But that didn’t stop Morris’s father: “My dad was just fair.” The workers would come in their front door, sit at their table, and they would all share a meal together—almost unheard of for the time and place. Morris picked up his father’s work ethic and started working in the fields as well. He saw his father drink from the same dipper as the African American workers, not to make a point, but just as a fact of life. Morris remembers the first time his father gave him “the watch,” appointing him boss for the day.

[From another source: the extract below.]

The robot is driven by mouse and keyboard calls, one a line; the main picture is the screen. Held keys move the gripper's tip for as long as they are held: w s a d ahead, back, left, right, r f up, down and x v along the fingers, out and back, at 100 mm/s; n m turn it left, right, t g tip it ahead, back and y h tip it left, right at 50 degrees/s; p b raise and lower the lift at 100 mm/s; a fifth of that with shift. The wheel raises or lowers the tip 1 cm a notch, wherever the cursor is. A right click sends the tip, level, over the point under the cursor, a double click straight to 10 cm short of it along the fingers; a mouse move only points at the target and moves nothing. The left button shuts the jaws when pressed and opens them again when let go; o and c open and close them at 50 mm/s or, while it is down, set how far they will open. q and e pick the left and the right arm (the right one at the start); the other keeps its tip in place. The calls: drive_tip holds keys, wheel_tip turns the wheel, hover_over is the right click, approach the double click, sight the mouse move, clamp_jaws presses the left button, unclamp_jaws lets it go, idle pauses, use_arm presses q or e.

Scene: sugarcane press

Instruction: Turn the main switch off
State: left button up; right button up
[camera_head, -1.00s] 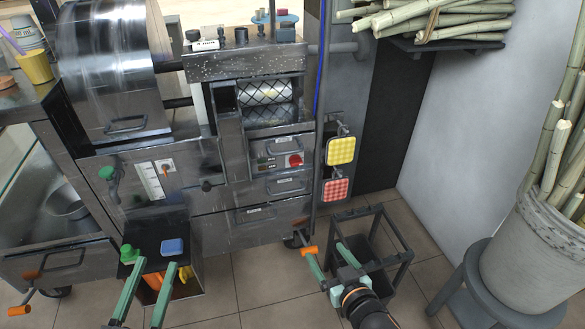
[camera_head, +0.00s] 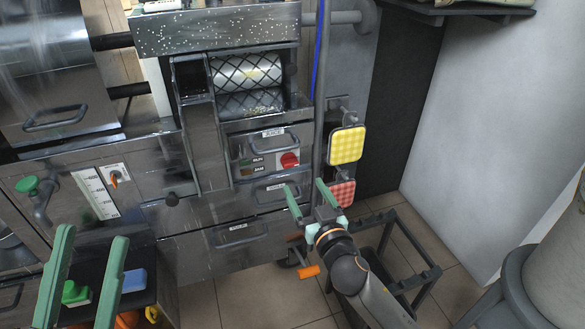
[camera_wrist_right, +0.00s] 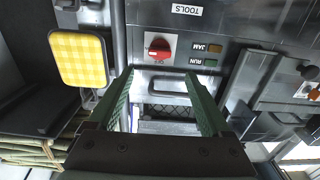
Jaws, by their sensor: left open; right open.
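The main switch is a round red knob (camera_head: 289,160) on a white plate, on the press front beside the RUN and JAM indicators (camera_head: 252,167). In the right wrist view the red knob (camera_wrist_right: 158,48) is above and beyond the fingertips, roughly centred between them. How its handle is turned is too small to tell surely. My right gripper (camera_head: 305,188) is open and empty, just below the switch and apart from it; its green fingers (camera_wrist_right: 158,80) also show in the wrist view. My left gripper (camera_head: 92,238) is open and empty at the lower left.
A yellow checked pad (camera_head: 346,145) and a red checked pad (camera_head: 342,192) hang right of the switch. Drawer handles (camera_head: 236,233) stick out from the press. A dark frame stand (camera_head: 425,276) is on the floor at right. A green valve (camera_head: 28,185) is at left.

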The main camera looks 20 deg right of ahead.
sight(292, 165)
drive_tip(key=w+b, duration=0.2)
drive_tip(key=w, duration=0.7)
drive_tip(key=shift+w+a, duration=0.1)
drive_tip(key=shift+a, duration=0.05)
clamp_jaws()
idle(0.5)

It must have been 110 degrees out there, and Daddy had gone somewhere and came back to the field in his pickup truck about 11:30. He said he thought it was time we ought to knock it off and let everybody get in the shade and eat their lunch. People carried their lunch in a bucket—collard greens, cornbread, or whatever. I told him that we needed to work until 12:00, and Daddy said it was too hot for people to be out. He said that they have feelings just like I did. He was talking about the Blacks in the field. It was just little, tiny things that he showed me, but he did not say, “I’m giving you a lecture.” He just set good examples to me of how to model fair treatment of others.

Morris continued to share his father’s charitable and entrepreneurial spirit into his high school days. Starting in tenth grade, he was bussed into the city for school. Around the same time, he purchased an old panel truck. He started collecting the leftovers from the high school cafeteria and driving them home to feed his pigs with it. “I fed about 150 pigs all during school. With free food it was hard to lose, right?” Morris also had chickens, cattle, and about $10,000 in the bank when he hit 12th grade. He was doing so well that it seemed almost absurd to stop farming and continue his education. He got married, settled down, and prepared to continue farming for the rest of his days. However, “back then, there was no land to rent.” No land meant no farming. Morris was forced to face his backup plan, and he enrolled at the University of Alabama.

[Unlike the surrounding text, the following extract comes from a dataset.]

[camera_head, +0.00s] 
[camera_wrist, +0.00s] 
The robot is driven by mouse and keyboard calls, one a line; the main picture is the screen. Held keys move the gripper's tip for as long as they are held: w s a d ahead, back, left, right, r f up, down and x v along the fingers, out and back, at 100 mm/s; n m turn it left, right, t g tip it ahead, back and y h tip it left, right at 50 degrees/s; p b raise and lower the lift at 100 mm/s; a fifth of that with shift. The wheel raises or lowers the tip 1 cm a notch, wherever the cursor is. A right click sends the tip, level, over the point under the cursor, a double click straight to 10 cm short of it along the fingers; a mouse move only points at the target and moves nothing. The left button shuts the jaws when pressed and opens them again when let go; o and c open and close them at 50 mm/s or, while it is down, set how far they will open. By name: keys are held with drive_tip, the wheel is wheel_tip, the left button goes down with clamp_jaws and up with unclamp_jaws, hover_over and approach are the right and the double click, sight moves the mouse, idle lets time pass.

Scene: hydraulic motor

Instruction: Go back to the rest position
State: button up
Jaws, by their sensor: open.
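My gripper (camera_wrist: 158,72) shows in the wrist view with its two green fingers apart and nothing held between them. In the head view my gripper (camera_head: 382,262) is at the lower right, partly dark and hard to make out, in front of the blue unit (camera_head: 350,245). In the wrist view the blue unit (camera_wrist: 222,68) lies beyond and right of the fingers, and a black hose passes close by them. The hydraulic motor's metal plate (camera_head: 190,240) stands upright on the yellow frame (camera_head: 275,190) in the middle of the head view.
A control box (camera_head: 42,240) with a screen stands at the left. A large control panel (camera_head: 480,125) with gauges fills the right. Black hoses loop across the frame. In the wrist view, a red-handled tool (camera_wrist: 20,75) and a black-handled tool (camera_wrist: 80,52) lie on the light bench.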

Starting back at school wasn’t easy for Morris. His primary feeling was homesickness. He recalled his birthday when his mother sent him a fruitcake to celebrate. One day, he and his wife, also a student, were sitting there staring at the sad fruitcake from a can when Morris started thinking, “There are 12,000 students at this university, and maybe I could get the names and addresses of all their mamas and daddies and write them a letter and sell them a birthday cake.” That—Morris wanting a birthday cake from home—was his true ah-ha moment. He went to a baker, who laughed him off. He went to the dean of the university and asked for a list of parents’ addresses. The dean wouldn’t just hand that information out to anybody. Morris put the cake idea on standby but didn’t forget it completely. He started selling ads for desk blotters in the student government’s school directory, which went from “a mediocre little thing into quite an enterprise.” Then, he asked the student government, “Where do I get the names and addresses of the students?” They pointed him to the news bureau. “I went to get the cards, and lo and behold, they had the mamas’ and daddies’ names, birthdays, everything.” That began his first direct-mail campaign, and he ran the very successful birthday cake service for four years with his partner, Millard Fuller.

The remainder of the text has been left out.